Et en matière d’avantages exorbitants, les proches de Berlusconi feraient bien de se taire. Ce n’est sans doute que quelques gouttes d’eau dans l’océan alitalien, mais les exemples cités par la presse italienne laissent rêveurs…
Les responsables politiques se sont toujours sentis chez eux chez Alitalia. Pilote à ses heures perdues, le député Luigi Martini –ancien footballeur de la Lazio dont le nom fut cité dans les scandales des paris truqués- (Alleanza Nazionale, droite extrême alliée de Berlusconi) avait besoin de faire 3 décollages et 3 atterrissages tous les 90 jours pour conserver sa licence.
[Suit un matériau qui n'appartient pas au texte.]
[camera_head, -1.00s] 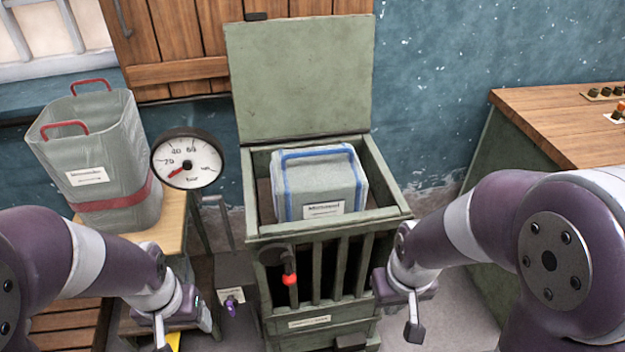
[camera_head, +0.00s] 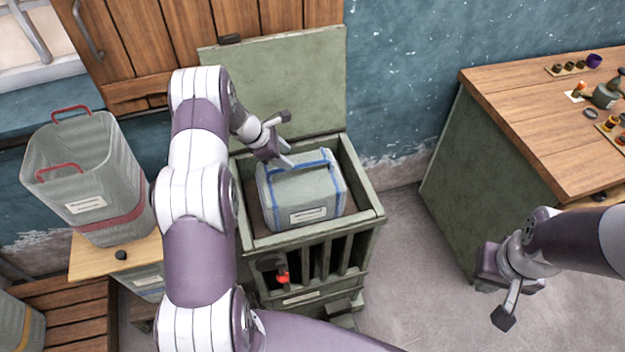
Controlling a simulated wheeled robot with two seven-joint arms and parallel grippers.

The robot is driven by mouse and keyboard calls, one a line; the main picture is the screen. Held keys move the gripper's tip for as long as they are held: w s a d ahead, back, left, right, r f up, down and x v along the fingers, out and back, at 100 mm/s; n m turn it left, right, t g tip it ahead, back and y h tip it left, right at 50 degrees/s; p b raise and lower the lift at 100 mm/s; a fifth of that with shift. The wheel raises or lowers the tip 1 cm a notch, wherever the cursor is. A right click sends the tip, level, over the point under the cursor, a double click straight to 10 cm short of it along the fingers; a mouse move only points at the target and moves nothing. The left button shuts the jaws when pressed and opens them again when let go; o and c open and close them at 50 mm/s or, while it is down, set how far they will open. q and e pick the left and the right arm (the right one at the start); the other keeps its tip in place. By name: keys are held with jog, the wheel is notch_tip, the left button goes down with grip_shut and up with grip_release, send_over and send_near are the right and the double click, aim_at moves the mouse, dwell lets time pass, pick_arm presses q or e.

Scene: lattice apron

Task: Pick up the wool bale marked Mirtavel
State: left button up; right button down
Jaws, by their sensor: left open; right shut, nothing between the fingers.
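The wool bale (camera_head: 305,193) is a pale grey block with blue straps and a blue handle band on top. A white label is on its front, but I cannot read the small print for certain now. It sits inside a green slatted crate (camera_head: 360,217) whose lid (camera_head: 300,85) stands open behind it. My left gripper (camera_head: 287,141) is open just above the bale's back left top edge; I cannot tell whether a finger touches it. My right gripper (camera_head: 506,308) is shut and empty, low over the floor right of the crate.
A grey bin (camera_head: 85,175) with red handles stands on a wooden stand (camera_head: 90,262) at the left. A wooden-topped bench (camera_head: 540,120) with small items is at the right. Floor between crate and bench is clear. My left arm hides the area left of the crate.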

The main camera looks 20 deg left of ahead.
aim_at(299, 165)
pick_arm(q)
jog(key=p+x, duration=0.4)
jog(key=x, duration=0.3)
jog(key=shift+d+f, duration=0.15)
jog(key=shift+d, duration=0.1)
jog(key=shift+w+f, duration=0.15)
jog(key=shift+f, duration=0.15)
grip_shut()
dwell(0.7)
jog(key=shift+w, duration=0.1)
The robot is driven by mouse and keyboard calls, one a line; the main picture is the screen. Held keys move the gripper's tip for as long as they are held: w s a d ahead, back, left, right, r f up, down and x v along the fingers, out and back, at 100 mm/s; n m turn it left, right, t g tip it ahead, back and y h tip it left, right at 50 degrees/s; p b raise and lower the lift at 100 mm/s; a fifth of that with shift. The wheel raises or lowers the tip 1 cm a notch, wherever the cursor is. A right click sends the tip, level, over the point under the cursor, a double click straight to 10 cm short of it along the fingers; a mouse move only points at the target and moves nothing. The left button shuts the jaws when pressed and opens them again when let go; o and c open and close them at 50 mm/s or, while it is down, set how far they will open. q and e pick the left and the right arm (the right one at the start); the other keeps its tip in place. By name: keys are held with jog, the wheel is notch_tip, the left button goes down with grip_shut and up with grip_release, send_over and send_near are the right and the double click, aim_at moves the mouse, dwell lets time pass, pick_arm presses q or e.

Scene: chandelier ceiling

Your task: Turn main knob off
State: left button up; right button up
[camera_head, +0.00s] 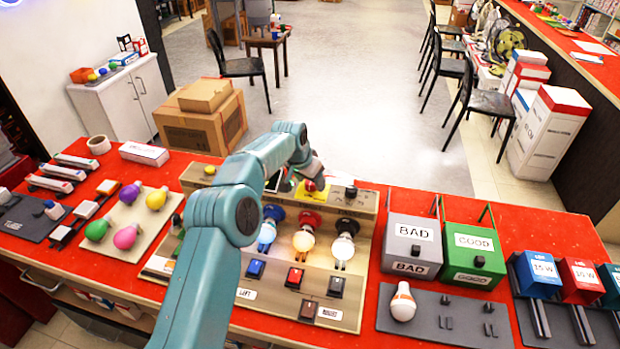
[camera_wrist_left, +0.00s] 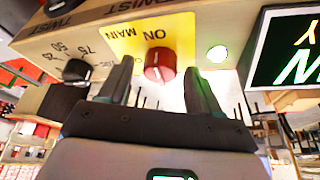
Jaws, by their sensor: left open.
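The red main knob (camera_wrist_left: 160,66) sits on a yellow plate (camera_wrist_left: 150,30) marked "ON MAIN", upside down in the left wrist view. A round green light (camera_wrist_left: 217,54) glows beside it. My left gripper (camera_wrist_left: 157,80) is open, with one finger to each side of the knob; I cannot tell whether they touch it. In the head view my left arm reaches over the test panel (camera_head: 215,280), and the gripper (camera_head: 305,180) is at the yellow plate (camera_head: 316,193), partly hiding the knob. My right gripper is not in view.
A black knob (camera_wrist_left: 77,70) with a number scale and a dark display (camera_wrist_left: 285,50) flank the main knob. Glowing bulbs (camera_head: 303,240) stand in sockets on the panel. BAD (camera_head: 413,240) and GOOD (camera_head: 474,250) boxes stand right. Loose coloured bulbs (camera_head: 126,237) lie left.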

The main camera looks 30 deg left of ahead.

Alitalia le lui consentit... et lui paya un salaire par la même occasion.
Ministre de l'Intérieur du premier gouvernement Berlusconi, Claudio Scajola a obtenu la création d'une ligne Rome-Villanova D'Albenga, son collège électoral, qui se caractérise par le taux de remplissage le plus bas d’Europe!
Plus fondamentalement, la compagnie souffre d’une taille trop petite, d’une situation excentrée de l’Italie pour les lignes transatlantiques et de l’éclatement de ses activités sur deux plates-formes principales, Milan-Malpensa et Rome-Fiumicino, cette bipolarisation d’Alitalia à laquelle tiennent farouchement les milieux d’affaires milanais et la Ligue du Nord, alliée de Berlusconi.
Le plan de gestion de toute l’affaire est aux mains de Mediobanca. La fille de Berlusconi vient d’entrer dans son Conseil d’Administration !
Bref l’Italie, et pas seulement sa société d’aviation, est aujourd’hui dans la panade et va (ré)apprendre dans la douleur ce que donner une majorité à Berlusconi veut dire.
D’autant plus que la gauche semble s’être dissoute, émiettée, évaporée, envolée. Elle ne se rappelle même plus son nom, pensant qu’en diluant ses couleurs elle ramasserait les miettes que la droite arrogante lui laisserait. Mais la droite ne partage pas. Elle vole (au dessus de tout ça).

fRED

1 commentaire:

Marco a dit…

Tout ça a malheureusement un air de déjá vu. Les travailleurs de Sabena en savent quelque chose...

Mais le contexte italien, entrainé par le parrain Berlusconi, est encore plus puant.